Nos niegan la salud y la alimentación. Vamos redescubriendo nuestra alianza original con la naturaleza, y con los saberes ancestrales que reconocen en ella formas de vida menos contaminantes y alienantes, así como maneras de relacionarnos que nos permitan transitar por el mundo mejor vinculados entre nosotros, los oprimidos y oprimidas, identificando con mayor claridad quiénes y por qué nos oprimen (lo que en sí mismo ya es un signo de salud).
Nos niegan la esperanza, y la cultivamos cada día.

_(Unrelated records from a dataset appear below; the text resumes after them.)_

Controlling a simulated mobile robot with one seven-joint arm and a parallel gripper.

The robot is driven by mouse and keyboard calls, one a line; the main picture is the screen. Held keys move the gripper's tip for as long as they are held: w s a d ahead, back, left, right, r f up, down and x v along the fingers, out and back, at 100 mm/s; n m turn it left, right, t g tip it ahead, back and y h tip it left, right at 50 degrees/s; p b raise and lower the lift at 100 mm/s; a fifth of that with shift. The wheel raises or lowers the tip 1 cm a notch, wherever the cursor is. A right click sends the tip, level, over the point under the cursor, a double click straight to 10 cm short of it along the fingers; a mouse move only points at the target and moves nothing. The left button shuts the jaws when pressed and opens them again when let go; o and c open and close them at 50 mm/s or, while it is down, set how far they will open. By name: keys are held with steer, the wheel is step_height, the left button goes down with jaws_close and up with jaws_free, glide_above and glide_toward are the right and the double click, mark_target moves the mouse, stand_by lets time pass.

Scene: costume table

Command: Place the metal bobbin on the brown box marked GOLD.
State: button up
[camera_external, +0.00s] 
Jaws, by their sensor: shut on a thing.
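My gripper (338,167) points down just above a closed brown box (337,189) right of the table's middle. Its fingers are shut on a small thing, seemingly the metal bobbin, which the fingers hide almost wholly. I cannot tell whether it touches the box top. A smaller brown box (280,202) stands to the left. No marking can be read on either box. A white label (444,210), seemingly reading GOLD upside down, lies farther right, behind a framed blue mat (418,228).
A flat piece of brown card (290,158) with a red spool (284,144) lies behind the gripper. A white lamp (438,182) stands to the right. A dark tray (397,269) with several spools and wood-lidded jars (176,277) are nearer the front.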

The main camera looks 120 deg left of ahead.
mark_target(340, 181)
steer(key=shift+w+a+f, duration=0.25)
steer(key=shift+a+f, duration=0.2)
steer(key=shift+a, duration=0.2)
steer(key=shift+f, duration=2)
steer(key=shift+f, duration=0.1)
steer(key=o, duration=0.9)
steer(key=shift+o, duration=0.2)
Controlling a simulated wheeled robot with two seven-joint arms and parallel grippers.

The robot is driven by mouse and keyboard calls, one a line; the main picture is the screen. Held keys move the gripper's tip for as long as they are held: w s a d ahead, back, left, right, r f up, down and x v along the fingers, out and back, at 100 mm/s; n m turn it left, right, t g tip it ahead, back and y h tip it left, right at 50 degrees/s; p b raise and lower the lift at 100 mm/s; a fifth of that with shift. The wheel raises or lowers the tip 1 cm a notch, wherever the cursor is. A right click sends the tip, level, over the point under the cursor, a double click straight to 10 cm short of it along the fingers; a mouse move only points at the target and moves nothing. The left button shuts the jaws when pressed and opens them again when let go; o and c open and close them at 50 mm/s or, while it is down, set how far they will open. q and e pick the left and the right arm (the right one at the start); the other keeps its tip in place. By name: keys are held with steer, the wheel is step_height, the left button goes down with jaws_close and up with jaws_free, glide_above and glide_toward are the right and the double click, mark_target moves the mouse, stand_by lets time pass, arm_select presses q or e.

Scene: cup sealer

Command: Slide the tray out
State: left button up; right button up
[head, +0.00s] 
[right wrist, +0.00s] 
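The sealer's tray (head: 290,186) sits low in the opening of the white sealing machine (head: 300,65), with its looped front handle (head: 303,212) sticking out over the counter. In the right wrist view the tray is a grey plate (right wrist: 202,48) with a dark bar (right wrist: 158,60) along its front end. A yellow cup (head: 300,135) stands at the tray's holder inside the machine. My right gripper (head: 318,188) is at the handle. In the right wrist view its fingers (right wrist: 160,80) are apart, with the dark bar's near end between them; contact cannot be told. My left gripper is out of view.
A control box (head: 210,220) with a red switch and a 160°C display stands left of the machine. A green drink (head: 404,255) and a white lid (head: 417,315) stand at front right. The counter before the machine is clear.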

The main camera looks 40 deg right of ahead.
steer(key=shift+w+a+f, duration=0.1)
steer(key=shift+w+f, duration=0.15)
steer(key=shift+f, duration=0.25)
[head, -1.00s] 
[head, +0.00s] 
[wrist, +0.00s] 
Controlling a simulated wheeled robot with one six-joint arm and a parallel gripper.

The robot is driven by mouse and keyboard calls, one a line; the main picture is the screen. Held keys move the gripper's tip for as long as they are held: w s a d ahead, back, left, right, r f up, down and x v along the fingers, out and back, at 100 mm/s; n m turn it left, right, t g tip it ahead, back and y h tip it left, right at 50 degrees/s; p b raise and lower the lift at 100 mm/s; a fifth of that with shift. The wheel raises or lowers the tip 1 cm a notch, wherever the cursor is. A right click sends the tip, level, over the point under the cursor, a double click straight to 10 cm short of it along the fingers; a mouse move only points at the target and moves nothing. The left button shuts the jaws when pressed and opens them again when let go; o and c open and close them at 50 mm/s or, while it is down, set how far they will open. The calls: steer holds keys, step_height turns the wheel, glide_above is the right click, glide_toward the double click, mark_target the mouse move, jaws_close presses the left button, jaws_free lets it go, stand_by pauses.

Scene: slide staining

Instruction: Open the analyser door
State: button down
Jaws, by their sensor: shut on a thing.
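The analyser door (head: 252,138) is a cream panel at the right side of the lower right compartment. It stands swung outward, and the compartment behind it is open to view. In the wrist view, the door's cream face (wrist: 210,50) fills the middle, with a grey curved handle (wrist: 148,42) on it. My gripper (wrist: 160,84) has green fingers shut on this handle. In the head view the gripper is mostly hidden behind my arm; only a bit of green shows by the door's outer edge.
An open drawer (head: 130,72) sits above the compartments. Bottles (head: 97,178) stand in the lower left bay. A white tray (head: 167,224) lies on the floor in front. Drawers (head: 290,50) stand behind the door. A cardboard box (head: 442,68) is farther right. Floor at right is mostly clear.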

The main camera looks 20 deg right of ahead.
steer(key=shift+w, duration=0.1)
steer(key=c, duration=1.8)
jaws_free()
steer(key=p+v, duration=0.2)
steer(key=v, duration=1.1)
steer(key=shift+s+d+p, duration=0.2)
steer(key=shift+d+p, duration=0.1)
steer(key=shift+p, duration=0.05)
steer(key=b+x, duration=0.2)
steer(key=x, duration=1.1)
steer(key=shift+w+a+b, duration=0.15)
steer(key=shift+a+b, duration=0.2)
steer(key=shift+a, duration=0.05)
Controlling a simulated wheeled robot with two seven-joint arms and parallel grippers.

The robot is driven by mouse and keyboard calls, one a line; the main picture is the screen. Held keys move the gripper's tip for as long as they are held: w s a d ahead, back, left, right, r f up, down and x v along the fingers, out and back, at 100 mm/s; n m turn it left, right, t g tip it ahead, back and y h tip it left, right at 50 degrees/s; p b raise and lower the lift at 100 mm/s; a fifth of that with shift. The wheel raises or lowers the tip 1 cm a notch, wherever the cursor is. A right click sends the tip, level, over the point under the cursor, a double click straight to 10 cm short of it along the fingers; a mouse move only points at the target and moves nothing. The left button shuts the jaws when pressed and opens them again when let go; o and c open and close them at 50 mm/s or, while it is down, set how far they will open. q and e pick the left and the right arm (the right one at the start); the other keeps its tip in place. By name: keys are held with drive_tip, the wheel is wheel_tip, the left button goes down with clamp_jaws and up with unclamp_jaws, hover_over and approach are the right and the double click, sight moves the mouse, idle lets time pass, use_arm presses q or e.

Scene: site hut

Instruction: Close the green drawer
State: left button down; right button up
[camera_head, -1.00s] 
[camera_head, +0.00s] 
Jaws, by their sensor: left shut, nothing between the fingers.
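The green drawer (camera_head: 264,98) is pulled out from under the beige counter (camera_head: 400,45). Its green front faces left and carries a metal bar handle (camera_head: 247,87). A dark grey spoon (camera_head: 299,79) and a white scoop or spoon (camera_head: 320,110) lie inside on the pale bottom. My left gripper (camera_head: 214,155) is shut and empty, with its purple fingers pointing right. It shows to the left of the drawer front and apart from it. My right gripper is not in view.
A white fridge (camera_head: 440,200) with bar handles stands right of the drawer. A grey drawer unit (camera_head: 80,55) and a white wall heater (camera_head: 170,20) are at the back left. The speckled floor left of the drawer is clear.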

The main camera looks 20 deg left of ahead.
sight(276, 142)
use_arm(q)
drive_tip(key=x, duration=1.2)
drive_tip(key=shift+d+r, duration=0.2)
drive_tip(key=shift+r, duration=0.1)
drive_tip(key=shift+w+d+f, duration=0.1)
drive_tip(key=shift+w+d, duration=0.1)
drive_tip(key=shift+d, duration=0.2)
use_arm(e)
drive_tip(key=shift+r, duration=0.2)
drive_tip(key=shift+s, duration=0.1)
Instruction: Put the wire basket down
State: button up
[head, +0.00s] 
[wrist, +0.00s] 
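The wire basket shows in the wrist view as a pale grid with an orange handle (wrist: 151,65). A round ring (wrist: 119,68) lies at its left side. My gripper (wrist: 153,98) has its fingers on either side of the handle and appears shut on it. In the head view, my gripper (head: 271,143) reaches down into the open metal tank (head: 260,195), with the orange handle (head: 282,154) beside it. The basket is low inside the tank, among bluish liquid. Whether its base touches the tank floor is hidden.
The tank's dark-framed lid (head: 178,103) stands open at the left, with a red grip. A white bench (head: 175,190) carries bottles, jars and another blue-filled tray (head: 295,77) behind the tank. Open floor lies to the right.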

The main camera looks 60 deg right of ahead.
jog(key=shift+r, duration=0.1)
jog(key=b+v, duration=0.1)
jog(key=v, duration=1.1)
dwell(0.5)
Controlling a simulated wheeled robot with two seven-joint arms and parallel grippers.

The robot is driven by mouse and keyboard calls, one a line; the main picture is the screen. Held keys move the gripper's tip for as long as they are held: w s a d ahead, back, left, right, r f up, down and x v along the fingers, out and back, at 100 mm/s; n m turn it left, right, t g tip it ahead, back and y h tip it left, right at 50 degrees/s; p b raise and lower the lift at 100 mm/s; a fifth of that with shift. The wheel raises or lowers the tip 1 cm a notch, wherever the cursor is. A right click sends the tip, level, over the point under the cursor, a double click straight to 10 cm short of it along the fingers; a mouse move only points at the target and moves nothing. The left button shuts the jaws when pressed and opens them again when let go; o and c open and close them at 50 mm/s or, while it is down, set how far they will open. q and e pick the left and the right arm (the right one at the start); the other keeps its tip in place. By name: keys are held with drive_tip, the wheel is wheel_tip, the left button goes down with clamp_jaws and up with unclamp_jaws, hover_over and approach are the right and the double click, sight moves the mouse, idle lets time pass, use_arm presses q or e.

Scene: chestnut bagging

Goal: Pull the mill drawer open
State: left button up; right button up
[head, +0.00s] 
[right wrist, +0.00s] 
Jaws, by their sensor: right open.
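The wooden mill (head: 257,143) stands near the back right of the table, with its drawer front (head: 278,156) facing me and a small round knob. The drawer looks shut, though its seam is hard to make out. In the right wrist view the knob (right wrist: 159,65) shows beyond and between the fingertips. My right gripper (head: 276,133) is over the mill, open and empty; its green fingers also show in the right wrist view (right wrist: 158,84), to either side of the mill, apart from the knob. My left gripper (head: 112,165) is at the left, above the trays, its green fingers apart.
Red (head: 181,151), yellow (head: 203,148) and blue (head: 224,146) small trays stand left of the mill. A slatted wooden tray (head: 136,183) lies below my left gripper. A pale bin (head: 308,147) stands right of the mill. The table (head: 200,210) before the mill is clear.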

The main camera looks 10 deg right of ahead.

En las semillas que desparramamos de una humanidad que no se rinde, que no se entrega, que no se cansa de luchar.
Se acerca un 26 de junio. Ya hablamos de algunas de las razones y de las sinrazones de nuestra lucha. Y sin embargo todavía no dijimos la fundamental, la que alguna vez nos enseñó un compa que puso el cuerpo, como Darío y Pocho, para sostener la esperanza: «déjeme decirle, a riesgo de parecer ridículo, que el revolucionario verdadero está guiado por grandes sentimientos de amor». Che tenía miedo al ridículo, pero recomendaba sin embargo, una y otra vez, endurecerse sin perder la ternura. Amor y ternura, serían las razones últimas y primeras, las razones que nos obligan, como los pibes desde allá arriba, a seguir fogoneando, a seguir andando, a seguir inventando la esperanza cotidiana que construye nuestra victoria, no la futura, sino la del presente siempre.